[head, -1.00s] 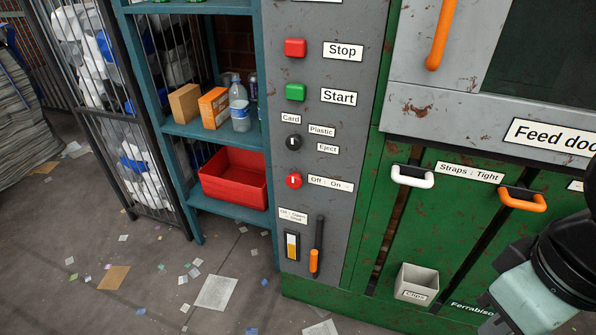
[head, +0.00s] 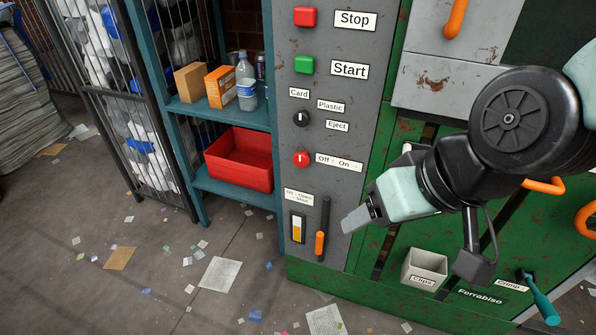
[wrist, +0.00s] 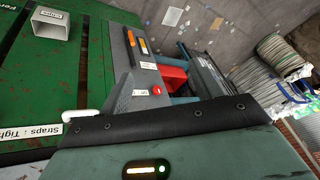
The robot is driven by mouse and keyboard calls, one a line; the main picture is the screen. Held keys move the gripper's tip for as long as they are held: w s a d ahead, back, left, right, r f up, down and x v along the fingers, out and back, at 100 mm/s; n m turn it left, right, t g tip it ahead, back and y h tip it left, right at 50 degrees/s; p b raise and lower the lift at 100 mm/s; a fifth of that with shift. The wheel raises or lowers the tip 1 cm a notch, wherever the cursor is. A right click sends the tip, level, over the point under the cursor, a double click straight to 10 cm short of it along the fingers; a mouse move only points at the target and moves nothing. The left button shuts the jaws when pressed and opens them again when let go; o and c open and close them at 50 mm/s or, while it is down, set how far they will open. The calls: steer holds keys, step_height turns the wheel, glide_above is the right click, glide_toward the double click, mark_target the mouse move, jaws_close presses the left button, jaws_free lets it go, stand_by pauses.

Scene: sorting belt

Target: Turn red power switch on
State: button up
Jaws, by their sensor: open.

Work to be completed: Except for the pictures, reproduce every line exactly.

Solved problem:
[head, -1.00s] 
[head, +0.00s] 
[wrist, +0.00s] 
The robot is driven by mouse and keyboard calls, one a line; the main picture is the screen. Held keys move the gripper's tip for as long as they are held: w s a d ahead, back, left, right, r f up, down and x v along the fingers, out and back, at 100 mm/s; n m turn it left, right, t g tip it ahead, back and y h tip it left, right at 50 degrees/s; p b raise and lower the lift at 100 mm/s; a fifth of that with shift. The wheel raises or lowers the tip 1 cm a notch, wherever the cursor is. A right click sends the tip, level, over the point under the cursor, a double click straight to 10 cm short of it along the fingers; a mouse move only points at the target and moves nothing. The left button shuts the jaws when pressed and opens them again when let go; o and c open and close them at 50 mm/s or, while it is down, set how far they will open. The calls: steer holds keys, step_height turns the wheel, glide_above is the right click, glide_toward the double click, mark_target the mouse move, jaws_close presses the left button, jaws_free lets it go, stand_by pauses.

Scene: sorting belt

Target: Turn red power switch on
State: button up
Jaws, by their sensor: open.

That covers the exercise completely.